There are glimpses of Messi in Neymar’s play at the moment; just when you think you have seen something brilliant, he goes and tops it. He destroyed the Rayo Vallecano defense with a four-goal salvo last month, then against Villarreal this month he scored two more including one sensational volley that he created for himself. The movement, dynamism and goals among this front three is unlike anything we have seen before: better than the Gren/Nordahl/Liedholm of Milan, the Maradona/Giordano/Careca of Napoli and the Puskas/Di Stefano/Gento of Madrid.
When Messi first came onto the scene, he was helped by Ronaldinho, who at the time was the best player in the world.
“From the first moment I entered the changing room, Ronaldinho and the rest of the Brazilians–Deco, Sylvinho and Motta–welcomed me and made things easier for me,” Messi told the documentary "Quan el Barça va recuperar el somriure" (When Barça got its smile back). “But above all, him (Ronaldinho), because he was the star of the team. I learned a lot by his side.”
Neymar echoed those sentiments to a degree last season.
“I am learning every day from him. It is great what he is doing for football history,” Neymar said of Messi.
The Brazilian scored 39 goals in 51 games last season, not a bad total if you’re playing second fiddle to someone. What has changed this season, and particularly since Messi’s injury, is that the three forwards now seemingly have equal status.
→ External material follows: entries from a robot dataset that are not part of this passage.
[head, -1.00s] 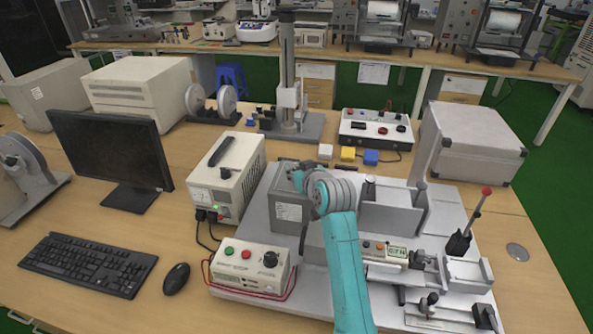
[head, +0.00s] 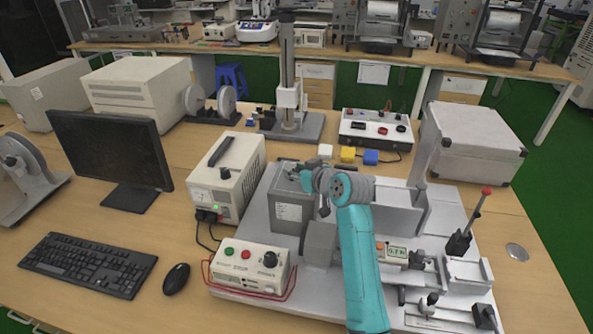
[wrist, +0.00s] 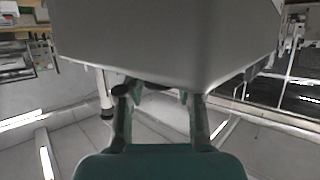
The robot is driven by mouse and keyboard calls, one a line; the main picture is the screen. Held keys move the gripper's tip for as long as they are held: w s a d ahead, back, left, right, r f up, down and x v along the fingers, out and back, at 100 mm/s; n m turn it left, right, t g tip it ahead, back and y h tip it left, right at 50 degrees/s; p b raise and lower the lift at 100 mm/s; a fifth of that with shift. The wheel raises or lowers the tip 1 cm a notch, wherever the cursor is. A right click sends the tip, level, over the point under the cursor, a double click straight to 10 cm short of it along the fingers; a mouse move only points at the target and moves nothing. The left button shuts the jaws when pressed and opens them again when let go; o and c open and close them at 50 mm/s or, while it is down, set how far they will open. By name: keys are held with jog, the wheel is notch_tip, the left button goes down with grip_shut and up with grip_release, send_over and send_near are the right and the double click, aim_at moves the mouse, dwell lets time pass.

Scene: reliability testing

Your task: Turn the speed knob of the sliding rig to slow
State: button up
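The sliding rig's pale base plate (head: 265,225) lies across the front of the bench. At its front left is a white control box (head: 235,272) with a green button, a red button and a black knob (head: 270,259). The knob's pointer is too small to read. My gripper is behind the box, by a grey block (head: 288,212) on the rig; its fingertips are hard to make out in the head view. In the wrist view my gripper (wrist: 157,96) has its two fingers apart, just below a large grey body (wrist: 165,45). A small dark part shows between the fingertips, and I cannot tell if they touch it.
A cream power supply (head: 226,182) stands left of the rig. A monitor (head: 112,155), keyboard (head: 88,264) and mouse (head: 176,279) are farther left. A red-tipped lever (head: 486,192) stands upright on the right. Red cables run around the control box.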

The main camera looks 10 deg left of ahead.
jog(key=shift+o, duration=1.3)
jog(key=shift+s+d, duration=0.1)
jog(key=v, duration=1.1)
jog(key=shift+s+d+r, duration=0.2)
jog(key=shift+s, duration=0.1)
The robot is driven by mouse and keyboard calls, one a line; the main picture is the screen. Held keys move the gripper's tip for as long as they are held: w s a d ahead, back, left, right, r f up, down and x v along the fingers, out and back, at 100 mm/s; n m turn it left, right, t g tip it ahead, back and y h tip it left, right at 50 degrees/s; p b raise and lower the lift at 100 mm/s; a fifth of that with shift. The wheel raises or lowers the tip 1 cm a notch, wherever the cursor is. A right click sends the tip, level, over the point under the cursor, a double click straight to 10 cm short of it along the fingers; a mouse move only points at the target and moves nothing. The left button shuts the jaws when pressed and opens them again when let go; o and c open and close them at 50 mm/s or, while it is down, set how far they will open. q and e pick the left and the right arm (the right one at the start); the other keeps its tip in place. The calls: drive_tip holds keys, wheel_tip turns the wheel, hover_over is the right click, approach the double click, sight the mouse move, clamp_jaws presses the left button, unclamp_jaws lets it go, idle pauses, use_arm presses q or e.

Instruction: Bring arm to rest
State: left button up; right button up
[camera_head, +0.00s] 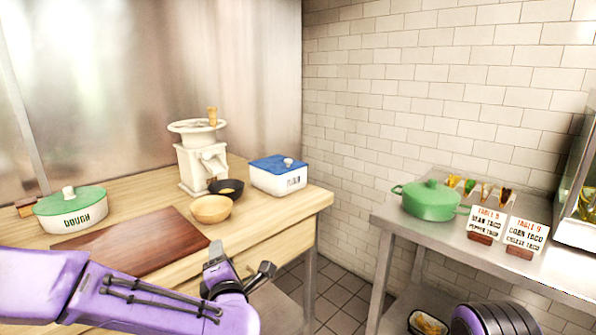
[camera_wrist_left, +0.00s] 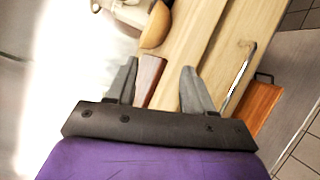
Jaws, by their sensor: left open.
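My left arm, purple, comes in from the left in the head view and reaches across the front of the wooden counter (camera_head: 285,225). My left gripper (camera_head: 217,252) is over the counter's front edge, just right of the brown cutting board (camera_head: 130,247). In the left wrist view my left gripper (camera_wrist_left: 158,85) has its two fingers apart with nothing held between them; the board's end (camera_wrist_left: 150,72) and the counter wood show beyond. A purple, dark-ribbed part at the bottom right of the head view looks like my right arm; its gripper is not seen.
On the counter stand a wooden bowl (camera_head: 211,209), a dark bowl (camera_head: 227,188), a white grinder (camera_head: 203,165), a blue-lidded box (camera_head: 279,175) and a green-lidded dough pot (camera_head: 71,210). A steel table (camera_head: 400,222) at right holds a green pot (camera_head: 430,201) and order cards (camera_head: 486,222). Floor shows between.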

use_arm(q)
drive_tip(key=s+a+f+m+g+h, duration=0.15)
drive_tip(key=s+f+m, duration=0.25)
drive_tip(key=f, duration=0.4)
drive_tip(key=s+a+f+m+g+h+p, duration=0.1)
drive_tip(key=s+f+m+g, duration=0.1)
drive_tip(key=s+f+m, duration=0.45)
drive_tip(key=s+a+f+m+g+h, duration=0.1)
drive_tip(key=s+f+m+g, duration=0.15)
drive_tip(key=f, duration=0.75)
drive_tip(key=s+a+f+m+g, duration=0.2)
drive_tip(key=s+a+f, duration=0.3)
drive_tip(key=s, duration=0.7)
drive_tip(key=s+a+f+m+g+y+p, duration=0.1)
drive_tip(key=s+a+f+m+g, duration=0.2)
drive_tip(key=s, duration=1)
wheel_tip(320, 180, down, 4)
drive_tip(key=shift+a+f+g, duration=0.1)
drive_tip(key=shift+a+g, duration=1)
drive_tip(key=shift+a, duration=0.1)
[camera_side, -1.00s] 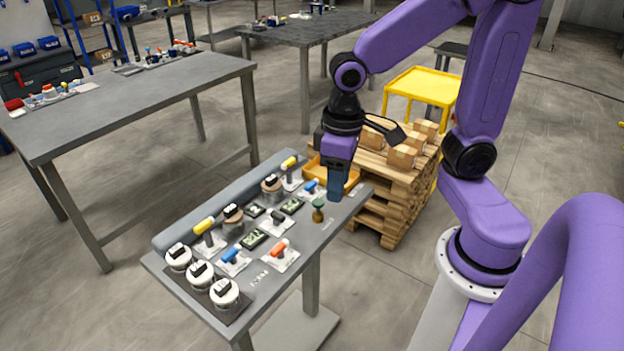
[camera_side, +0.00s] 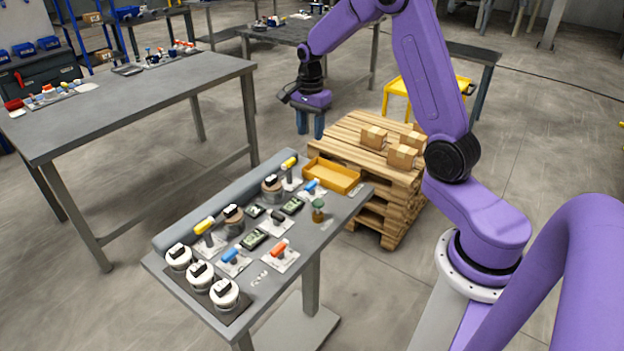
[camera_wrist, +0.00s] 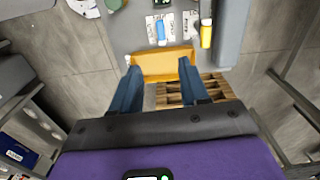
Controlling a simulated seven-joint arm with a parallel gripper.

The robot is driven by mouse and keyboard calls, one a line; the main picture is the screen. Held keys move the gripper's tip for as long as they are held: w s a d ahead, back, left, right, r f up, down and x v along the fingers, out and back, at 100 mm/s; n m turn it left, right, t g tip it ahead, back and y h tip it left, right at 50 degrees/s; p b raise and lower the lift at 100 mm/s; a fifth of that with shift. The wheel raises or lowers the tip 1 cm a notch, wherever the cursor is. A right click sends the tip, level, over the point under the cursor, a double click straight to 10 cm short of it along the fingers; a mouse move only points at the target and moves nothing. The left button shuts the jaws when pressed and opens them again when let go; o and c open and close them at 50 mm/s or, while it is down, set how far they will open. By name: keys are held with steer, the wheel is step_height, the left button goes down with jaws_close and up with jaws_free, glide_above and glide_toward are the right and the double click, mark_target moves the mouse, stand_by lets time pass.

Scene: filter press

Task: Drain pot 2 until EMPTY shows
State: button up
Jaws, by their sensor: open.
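My gripper (camera_side: 311,125) is open and empty, raised in the air beyond the far end of the bench, near the pallet. In the wrist view its two blue fingers (camera_wrist: 158,68) stand apart, with the yellow tray seen between and beyond them. Yellow handles (camera_side: 204,226), blue handles (camera_side: 230,256) and an orange handle (camera_side: 279,246) sit on white plates. Small dark displays (camera_side: 254,239) lie between them. Their text and the pot numbers are too small to read.
Several white round canisters (camera_side: 200,273) stand at the bench's near left end. A green-topped brown object (camera_side: 318,210) stands near the right edge. The yellow tray (camera_side: 347,180) is at the far end, beside a pallet (camera_side: 385,190) with boxes.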

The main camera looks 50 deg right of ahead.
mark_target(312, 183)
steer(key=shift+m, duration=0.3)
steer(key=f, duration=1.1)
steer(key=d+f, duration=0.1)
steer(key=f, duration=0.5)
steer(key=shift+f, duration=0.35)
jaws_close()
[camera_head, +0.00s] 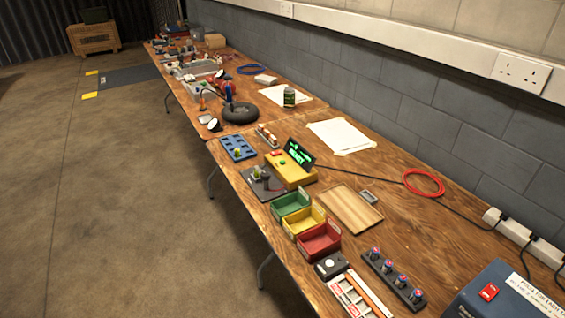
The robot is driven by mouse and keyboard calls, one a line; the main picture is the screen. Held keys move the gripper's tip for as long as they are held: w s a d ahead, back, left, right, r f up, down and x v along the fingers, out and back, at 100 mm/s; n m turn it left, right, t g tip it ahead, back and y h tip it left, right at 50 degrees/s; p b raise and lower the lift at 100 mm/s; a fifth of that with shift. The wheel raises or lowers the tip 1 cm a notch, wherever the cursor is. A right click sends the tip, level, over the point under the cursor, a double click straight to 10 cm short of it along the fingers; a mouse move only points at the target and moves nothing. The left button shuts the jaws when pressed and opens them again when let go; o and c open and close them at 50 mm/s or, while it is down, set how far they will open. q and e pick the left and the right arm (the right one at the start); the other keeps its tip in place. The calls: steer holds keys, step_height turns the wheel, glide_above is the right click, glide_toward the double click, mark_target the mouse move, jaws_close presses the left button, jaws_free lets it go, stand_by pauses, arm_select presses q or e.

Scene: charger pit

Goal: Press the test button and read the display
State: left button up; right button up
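A yellow tester box (291,175) stands on the wooden workbench, in the middle of the head view. A tilted black display (301,153) at its back shows bright green characters, too small to read with certainty. A small green button (283,162) and a red one (276,153) sit on the left part of the box. I cannot tell which of them is the test button. A dark fixture (263,183) with upright parts stands just left of the box. Neither of my grippers is in view.
Green (291,205), yellow (304,221) and red (319,241) bins stand in front of the tester. A wooden board (348,209) lies to their right. A blue tray (238,147) is at the bench's left edge. A cable crosses toward a red coil (424,183). The floor at left is mostly clear.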

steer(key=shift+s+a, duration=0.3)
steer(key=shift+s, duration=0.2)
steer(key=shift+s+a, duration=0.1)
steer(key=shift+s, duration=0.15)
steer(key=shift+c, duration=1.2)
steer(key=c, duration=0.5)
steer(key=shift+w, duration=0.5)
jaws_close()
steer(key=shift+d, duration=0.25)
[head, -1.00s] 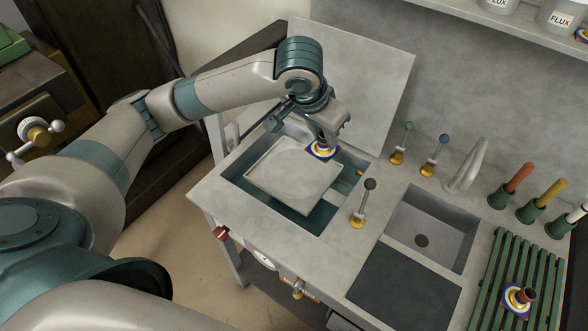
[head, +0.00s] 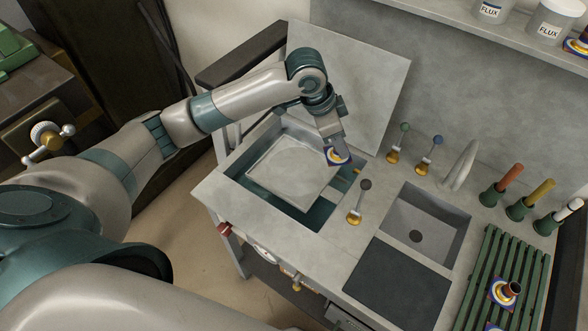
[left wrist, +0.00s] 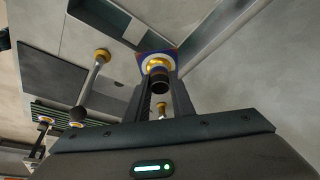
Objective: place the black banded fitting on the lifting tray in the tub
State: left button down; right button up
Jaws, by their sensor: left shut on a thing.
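My left gripper (head: 337,148) is shut on the black banded fitting, whose square blue flange with white and orange rings (head: 338,158) shows below the fingers. In the left wrist view the fitting's black pipe (left wrist: 160,82) sits between the fingers, its flange (left wrist: 156,60) pointing away. The pale square lifting tray (head: 288,172) sits in the tub (head: 309,216), with no fitting seen on it. The held fitting is above the tub's back right part, beside the tray's right corner; its height is hard to tell. My right gripper is not in view.
Levers with grey (head: 361,205), green (head: 399,145) and blue (head: 432,155) knobs stand right of the tub. A raised lid (head: 365,85) stands behind it. A sink (head: 425,222) and a green rack with another fitting (head: 503,292) lie farther right.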

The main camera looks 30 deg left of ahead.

When one hasn't scored, the others try and set him up.
Against Roma, with both Messi and Suarez on a hat trick, they allowed Neymar to take a late penalty (he missed). On Saturday, Neymar was on a hat trick, but squared the ball for Messi to get on the scoresheet. It’s as though the trio has decided to make a point of Ronaldo’s obsessive individualism; he scored 61 goals in 54 games last season but won no trophies. Better, say the South American trio, to score fewer, have some fun, and win the treble.
If Messi wins the Ballon D’Or it will be title No. 5 for him. Ronaldo has won three. The big question is, will it be their last? With Neymar in this form, 2016 could be his year. There are opportunities for more trophies: Barcelona could become the first modern-day team to defend its Champions League crown; it could even win back-to-back trebles. Neymar could help Brazil get over the Mineirazo, the name given for the 7-1 World Cup semifinal defeat at home to Germany, in two big international tournaments: the Copa America Centenario in USA and the Olympic Games in Rio.
The latter tournament, in particular, will increase Neymar’s earning potential as brands flock to be associated with him. While Messi is seen as a squeaky-clean marketer’s dream, Neymar has a different quality.
"Neymar has charisma, and he keeps his authenticity,” explained Alex Bellos, author of "Futebol: The Brazilian Way of Life." "He plays in a totally Brazilian way, with lots of dribbles, tricks and feints, and so makes you feel like he is a proper national role model. In fact, the more money thrown at him, the more authentic he becomes. His taste is what all Brazilians would do if they had money."
Neymar’s 36 million Instagram followers and 20.4 million Twitter followers will agree to this authenticity, which sums up the Brazilians’ love of sharing.
“He is the happy-go-lucky, slightly mischievous, but family-loving Brazilian,” said Bellos. “He is not aloof or arrogant.”
And suggestions that he is not part of Barcelona’s future could be wide of the mark as well. "Neymar says No to Madrid" was the front page of Sport on Monday, amid suggestions that Florentino Perez would pay 190 million euros after selling Ronaldo next summer. “Instead the Brazilian expects to renew his contract with Barcelona until 2021,” it said.
There were reportedly initial talks with Manchester United last summer but it would be strange for the Brazilian, at this stage of his career, to join a club in transition–whatever the salary on offer–when the Messi-Suarez-Neymar partnership is in full flight.
Xavi has predicted that Neymar will one day replace Messi as the best player in the world. The date of that coronation is getting closer. Perhaps it will be in 2016.